Level Or Scope Of Family Theories
Theories about the family differ in terms of their breadth of vision, level of analysis, and scope. Microscopic theories tend to focus on the internal workings of families, viewed as small groups of people in fairly intense relationships.
Mesoscopic theories focus on the transactions between families and people in the near environment who represent other groups and organizations. At this level, family theories are concerned with such things as friendships between members of different families, and the linkages between families and schools, churches, places of employment, the mass media, retail firms, and other public or private facilities and organizations.
Macroscopic theories concentrate on how the family as a social institution is embedded in society at large or in the nonhuman environment. They may, for instance, address how contemporary ways of family living emerged from significant changes in the economy, in national politics, or in technological developments. Structural and functional theories tend toward the macroscopic end of the spectrum, while symbolic and interactional theories tend toward the microscopic end.
Scope is a relative matter.

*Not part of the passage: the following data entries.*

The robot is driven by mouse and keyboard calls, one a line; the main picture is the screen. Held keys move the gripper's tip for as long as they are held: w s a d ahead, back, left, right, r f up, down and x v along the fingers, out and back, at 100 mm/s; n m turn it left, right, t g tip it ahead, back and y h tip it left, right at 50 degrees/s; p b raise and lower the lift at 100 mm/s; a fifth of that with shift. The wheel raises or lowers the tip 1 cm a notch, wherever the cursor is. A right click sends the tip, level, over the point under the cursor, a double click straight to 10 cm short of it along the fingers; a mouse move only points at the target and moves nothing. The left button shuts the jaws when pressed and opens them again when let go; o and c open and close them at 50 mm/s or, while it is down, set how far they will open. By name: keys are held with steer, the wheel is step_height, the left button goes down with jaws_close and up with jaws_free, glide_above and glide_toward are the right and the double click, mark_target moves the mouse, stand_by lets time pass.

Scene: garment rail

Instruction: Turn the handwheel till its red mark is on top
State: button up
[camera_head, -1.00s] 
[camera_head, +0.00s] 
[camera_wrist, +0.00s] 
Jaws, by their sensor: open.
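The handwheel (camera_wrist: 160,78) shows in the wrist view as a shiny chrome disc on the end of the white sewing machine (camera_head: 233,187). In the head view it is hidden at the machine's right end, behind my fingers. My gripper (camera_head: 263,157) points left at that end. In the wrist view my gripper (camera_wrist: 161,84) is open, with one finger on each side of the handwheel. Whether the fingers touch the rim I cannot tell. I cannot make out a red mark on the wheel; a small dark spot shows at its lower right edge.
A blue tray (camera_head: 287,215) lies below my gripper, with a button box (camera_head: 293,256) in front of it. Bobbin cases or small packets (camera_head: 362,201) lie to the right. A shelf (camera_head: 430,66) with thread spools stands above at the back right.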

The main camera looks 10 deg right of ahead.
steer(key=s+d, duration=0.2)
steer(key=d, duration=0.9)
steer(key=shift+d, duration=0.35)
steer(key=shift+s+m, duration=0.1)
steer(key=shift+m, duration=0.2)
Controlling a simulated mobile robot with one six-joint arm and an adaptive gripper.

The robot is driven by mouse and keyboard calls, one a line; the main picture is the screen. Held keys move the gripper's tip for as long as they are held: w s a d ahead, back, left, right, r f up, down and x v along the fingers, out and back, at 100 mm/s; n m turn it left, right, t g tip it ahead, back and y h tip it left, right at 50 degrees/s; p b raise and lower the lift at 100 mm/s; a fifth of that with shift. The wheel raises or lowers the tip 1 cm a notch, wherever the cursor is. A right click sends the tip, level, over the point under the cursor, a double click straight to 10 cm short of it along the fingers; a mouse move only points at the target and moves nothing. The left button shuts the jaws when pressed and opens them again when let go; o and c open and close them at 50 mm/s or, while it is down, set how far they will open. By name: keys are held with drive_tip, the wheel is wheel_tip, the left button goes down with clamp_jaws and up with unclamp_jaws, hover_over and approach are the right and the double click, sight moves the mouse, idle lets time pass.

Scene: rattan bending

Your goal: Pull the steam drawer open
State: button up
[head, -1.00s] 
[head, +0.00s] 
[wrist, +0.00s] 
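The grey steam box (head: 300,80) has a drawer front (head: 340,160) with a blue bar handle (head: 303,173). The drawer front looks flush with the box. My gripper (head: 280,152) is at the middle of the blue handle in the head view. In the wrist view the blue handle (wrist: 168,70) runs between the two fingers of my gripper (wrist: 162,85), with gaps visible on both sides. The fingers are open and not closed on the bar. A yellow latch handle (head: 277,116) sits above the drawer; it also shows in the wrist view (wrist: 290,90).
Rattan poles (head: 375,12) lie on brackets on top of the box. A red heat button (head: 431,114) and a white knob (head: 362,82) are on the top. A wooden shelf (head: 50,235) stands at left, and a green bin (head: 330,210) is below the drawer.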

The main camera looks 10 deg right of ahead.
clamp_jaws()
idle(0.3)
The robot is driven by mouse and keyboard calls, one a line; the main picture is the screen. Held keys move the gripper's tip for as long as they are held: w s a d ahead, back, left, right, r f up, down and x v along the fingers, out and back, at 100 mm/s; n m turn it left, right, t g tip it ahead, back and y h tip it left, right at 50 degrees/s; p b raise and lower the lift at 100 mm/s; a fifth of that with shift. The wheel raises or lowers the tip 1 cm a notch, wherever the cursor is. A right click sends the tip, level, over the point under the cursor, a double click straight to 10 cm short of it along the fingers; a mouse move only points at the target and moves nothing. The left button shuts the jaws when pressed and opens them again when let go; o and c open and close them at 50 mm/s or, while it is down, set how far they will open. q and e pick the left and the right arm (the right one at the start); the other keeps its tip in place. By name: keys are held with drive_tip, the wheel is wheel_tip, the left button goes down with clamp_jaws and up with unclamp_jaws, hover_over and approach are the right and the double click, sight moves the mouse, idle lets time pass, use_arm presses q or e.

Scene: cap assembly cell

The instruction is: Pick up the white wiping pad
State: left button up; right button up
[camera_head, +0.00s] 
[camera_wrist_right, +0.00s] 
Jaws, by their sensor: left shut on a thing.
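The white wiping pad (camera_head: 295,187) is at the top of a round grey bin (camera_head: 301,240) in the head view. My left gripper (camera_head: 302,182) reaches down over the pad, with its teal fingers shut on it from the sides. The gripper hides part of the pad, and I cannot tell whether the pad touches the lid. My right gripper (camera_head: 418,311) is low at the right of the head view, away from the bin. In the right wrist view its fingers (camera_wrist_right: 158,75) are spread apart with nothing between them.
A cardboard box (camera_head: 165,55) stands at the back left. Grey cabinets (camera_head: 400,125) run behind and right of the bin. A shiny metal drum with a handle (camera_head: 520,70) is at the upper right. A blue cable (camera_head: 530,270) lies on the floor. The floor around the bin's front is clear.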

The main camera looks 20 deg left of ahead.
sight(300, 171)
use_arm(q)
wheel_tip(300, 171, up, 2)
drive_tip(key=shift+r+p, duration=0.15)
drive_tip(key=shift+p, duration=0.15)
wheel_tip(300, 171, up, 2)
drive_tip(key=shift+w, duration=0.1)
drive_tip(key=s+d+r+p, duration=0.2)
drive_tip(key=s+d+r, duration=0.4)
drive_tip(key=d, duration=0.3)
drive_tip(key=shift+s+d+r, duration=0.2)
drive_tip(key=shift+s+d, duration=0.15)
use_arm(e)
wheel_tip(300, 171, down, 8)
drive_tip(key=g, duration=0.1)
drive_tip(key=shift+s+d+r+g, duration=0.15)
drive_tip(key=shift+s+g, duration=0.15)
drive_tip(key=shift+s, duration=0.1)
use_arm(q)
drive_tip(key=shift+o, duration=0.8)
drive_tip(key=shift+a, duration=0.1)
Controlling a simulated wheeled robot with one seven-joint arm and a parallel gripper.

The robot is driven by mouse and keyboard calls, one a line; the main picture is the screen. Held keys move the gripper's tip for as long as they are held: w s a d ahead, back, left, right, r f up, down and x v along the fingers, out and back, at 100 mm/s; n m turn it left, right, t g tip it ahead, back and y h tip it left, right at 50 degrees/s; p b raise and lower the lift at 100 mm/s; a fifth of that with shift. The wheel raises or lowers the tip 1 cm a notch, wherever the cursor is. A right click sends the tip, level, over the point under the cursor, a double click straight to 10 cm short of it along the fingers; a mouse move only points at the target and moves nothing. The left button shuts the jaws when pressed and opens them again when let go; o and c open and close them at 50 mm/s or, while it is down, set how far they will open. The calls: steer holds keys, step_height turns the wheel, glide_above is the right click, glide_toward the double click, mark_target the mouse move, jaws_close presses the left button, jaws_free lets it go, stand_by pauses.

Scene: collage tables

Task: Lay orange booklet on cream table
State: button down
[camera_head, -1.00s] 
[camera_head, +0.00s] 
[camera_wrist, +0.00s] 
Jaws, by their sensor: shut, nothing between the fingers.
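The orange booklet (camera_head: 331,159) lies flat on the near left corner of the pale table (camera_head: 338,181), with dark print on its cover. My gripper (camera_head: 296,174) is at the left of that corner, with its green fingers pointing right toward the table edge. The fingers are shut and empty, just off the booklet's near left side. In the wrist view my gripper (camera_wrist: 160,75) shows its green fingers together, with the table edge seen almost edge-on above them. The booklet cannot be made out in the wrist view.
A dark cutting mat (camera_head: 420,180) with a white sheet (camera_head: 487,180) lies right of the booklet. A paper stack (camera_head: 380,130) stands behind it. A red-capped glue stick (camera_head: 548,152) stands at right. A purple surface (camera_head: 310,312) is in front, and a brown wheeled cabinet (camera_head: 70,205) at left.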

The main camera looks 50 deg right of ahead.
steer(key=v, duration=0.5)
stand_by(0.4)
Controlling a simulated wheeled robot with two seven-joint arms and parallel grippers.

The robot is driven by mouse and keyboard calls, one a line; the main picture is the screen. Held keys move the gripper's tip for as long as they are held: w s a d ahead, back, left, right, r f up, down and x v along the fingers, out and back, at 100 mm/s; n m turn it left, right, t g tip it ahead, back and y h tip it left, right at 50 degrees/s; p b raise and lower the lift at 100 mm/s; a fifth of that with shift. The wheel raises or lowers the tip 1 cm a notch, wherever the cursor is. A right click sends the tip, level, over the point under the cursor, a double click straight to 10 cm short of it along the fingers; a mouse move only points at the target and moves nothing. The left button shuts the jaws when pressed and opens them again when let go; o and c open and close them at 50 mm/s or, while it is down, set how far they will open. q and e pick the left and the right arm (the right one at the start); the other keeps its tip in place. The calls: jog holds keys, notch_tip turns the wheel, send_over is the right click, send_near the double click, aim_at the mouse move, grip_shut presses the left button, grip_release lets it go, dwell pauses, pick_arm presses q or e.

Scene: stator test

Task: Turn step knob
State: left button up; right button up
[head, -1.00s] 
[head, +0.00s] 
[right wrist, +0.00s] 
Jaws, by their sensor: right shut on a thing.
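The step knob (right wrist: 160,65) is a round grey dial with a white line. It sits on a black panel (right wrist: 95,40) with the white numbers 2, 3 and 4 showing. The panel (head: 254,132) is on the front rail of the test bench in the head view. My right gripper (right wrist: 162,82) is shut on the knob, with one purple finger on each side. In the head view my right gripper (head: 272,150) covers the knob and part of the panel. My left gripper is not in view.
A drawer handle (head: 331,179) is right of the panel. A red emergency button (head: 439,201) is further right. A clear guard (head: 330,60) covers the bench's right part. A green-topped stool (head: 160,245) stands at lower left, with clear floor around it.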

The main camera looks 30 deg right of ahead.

For theorists of the human family, the social unit called family is roughly at the center of the spectrum, so that moving outward makes a particular theory more macro and moving inward makes it more micro.
Some family theorists focus on a fairly narrow range of the spectrum and formulate all of their ideas at one level or another. Other family theorists deliberately bridge levels, creating a transcopic theory. These multilevel theories often argue that phenomena at one level are the causes of phenomena at another level. Among such theories, the most common is a top-down approach. Societies affect families, and families in turn affect the individual persons in them. Increasingly popular are bottom-up theories that simply reverse the direction of causation, and reciprocating transcopic theories that emphasize mutual causation between levels in either alternating or simultaneous patterns. Family theories based on ecological principles currently are popular among those that are transcopic (Bubolz and Sontag 1993).
The scope of a theory helps scientists see the amount of causal agency attributed to families, as opposed to other factors outside or inside the family. Some theorists argue that families are primary causal agents. What they do has important consequences, and what makes them act may be important but is not addressed in the theory. Other theorists take exactly the opposite approach. Phenomena at the family level are to be explained by forces external or internal to them. If a theory remains entirely at the family level, it will explain something about family life in terms of causes elsewhere at the family level. A causal theory must have at least some cause or some effect at the family level to really be a theory about families. Some theories are called family theories even if they deal with only parts of a family, such as a theory about divorce or about the relationship between grandparents and grandchildren.